In alternativa al “filtro” della mediazione, di cui abbiamo analizzato gli aspetti essenziali nell’articolo del mese di ottobre (https://www.forjus.it), il danneggiato può scegliere di far ricorso all’altro strumento alternativo dell’accertamento tecnico preventivo con funzione conciliativa disciplinato dall’art. 696-bis c.p.c.

L’utilizzo di tale strumento, il cui impianto normativo scaturito a seguito della riforma del 2017 tradisce una netta predilezione da parte del legislatore rispetto alla mediazione, sancisce l’indubbio vantaggio – sul piano istruttorio – che, in caso di naufragio del tentativo di conciliazione, la relazione del consulente nominato dal giudice potrà essere acquisita nel successivo ed eventuale processo.

L’importanza e la centralità della relazione di cui all’accertamento tecnico preventivo ai fini della composizione della lite è confermata dal fatto che il legislatore ha stabilito un necessario raccordo tra detto “filtro” e l’eventuale processo, laddove quest’ultimo si svolge secondo le forme del rito sommario di cognizione di cui agli artt. 702-bis e ss. c.p.c.

Tale collegamento è figlio di una scelta ben precisa operata dal legislatore.

Difatti il rito sommario, essendo per lo più destinato a dirimere le controversie che non presentano una particolare complessità e che non richiedono un’istruttoria approfondita, affiancato al previo svolgimento dell’accertamento tecnico (conclusosi senza il raggiungimento di un accordo tra le parti) e all’acquisizione della relazione peritale consente di grandemente i tempi della trattazione e della decisione, non dovendo sottostare alle regole e tempistiche del rito ordinario di cognizione regolato dagli artt. 163 e ss. c.p.c.

Venendo all’analisi della ratio dell’istituto di cui si sta trattando corre l’obbligo di evidenziare come questi ricomprenda al suo interno una “doppia anima”, poiché svolge tanto una funzione istruttoria, quanto una conciliativa – con prevalenza di quest’ultima rispetto alla prima.
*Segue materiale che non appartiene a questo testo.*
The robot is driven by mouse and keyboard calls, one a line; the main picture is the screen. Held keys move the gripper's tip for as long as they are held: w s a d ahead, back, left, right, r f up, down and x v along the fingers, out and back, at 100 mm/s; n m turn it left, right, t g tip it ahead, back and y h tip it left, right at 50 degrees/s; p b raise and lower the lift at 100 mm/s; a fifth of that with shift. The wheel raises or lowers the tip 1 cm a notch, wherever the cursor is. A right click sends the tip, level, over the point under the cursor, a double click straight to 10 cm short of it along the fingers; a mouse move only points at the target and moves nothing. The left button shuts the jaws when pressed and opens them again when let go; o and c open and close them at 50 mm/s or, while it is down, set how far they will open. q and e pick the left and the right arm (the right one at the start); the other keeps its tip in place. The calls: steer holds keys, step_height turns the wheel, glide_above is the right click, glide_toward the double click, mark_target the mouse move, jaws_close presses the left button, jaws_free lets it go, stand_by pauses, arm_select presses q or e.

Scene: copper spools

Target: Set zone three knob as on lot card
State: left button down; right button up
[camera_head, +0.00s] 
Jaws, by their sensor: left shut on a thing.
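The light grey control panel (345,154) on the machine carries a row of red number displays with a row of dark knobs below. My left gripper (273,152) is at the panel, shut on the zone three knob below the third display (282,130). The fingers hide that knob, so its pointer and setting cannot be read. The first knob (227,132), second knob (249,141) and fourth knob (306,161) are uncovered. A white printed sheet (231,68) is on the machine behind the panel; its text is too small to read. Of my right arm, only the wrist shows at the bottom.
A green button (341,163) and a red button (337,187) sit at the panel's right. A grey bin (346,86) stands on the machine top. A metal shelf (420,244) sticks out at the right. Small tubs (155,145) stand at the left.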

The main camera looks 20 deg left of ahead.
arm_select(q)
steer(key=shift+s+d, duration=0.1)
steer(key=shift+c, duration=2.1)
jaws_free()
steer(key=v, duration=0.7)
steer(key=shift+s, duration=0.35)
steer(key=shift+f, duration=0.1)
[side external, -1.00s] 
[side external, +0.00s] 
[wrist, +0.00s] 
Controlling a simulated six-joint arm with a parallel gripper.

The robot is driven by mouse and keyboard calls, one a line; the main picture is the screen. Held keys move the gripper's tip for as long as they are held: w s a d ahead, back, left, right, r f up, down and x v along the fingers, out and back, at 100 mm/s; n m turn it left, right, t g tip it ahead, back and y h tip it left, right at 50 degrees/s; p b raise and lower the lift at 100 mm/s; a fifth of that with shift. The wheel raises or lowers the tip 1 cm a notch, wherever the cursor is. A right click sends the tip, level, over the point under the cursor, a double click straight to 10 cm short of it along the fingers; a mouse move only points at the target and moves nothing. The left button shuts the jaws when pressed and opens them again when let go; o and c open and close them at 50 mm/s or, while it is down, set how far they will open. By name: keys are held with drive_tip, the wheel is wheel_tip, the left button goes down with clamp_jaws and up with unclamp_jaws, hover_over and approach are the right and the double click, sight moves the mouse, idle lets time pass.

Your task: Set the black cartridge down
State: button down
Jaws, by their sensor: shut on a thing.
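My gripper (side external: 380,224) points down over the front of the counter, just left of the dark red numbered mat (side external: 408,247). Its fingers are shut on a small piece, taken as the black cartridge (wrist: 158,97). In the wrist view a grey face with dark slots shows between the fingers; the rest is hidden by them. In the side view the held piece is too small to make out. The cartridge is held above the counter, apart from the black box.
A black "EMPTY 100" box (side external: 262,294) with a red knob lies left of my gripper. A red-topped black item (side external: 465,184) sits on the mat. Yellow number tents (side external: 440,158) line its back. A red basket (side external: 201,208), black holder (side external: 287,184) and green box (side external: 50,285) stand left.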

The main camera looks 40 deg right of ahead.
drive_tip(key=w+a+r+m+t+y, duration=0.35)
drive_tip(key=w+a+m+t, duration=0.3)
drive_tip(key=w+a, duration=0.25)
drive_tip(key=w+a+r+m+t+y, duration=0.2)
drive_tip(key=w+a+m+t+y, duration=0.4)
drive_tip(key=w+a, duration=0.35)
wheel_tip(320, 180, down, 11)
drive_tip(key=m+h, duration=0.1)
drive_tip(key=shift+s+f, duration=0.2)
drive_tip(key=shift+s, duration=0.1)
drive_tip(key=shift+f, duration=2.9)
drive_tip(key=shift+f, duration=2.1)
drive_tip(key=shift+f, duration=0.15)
Ciò si evince da diversi elementi, quali:

  • la rubrica della norma, «consulenza tecnica preventiva ai fini della composizione della lite»;
  • l’applicabilità di tale procedura «anche al di fuori delle condizioni di cui al primo comma dell’articolo 696» e, quindi, in assenza dell’urgenza, il che sottrae alla consulenza tecnica la funzione cautelare di salvaguardia del futuro esercizio del diritto alla prova, propria dei mezzi di istruzione preventiva;
  • il tenore complessivo dell’art. 696-biscpc;
  • l’efficacia di titolo esecutivo conferita al verbale di conciliazione e l’ampliamento massimo delle sue potenzialità esecutive, alla stessa stregua di altre ipotesi in materia di conciliazione (ad esempio, proprio quella di cui al d.lgs 28/2010);
  • l’agevolazione sul piano fiscale, consistente nell’esenzione dal pagamento dell’imposta di registro, che rappresenta un incentivo alla conciliazione.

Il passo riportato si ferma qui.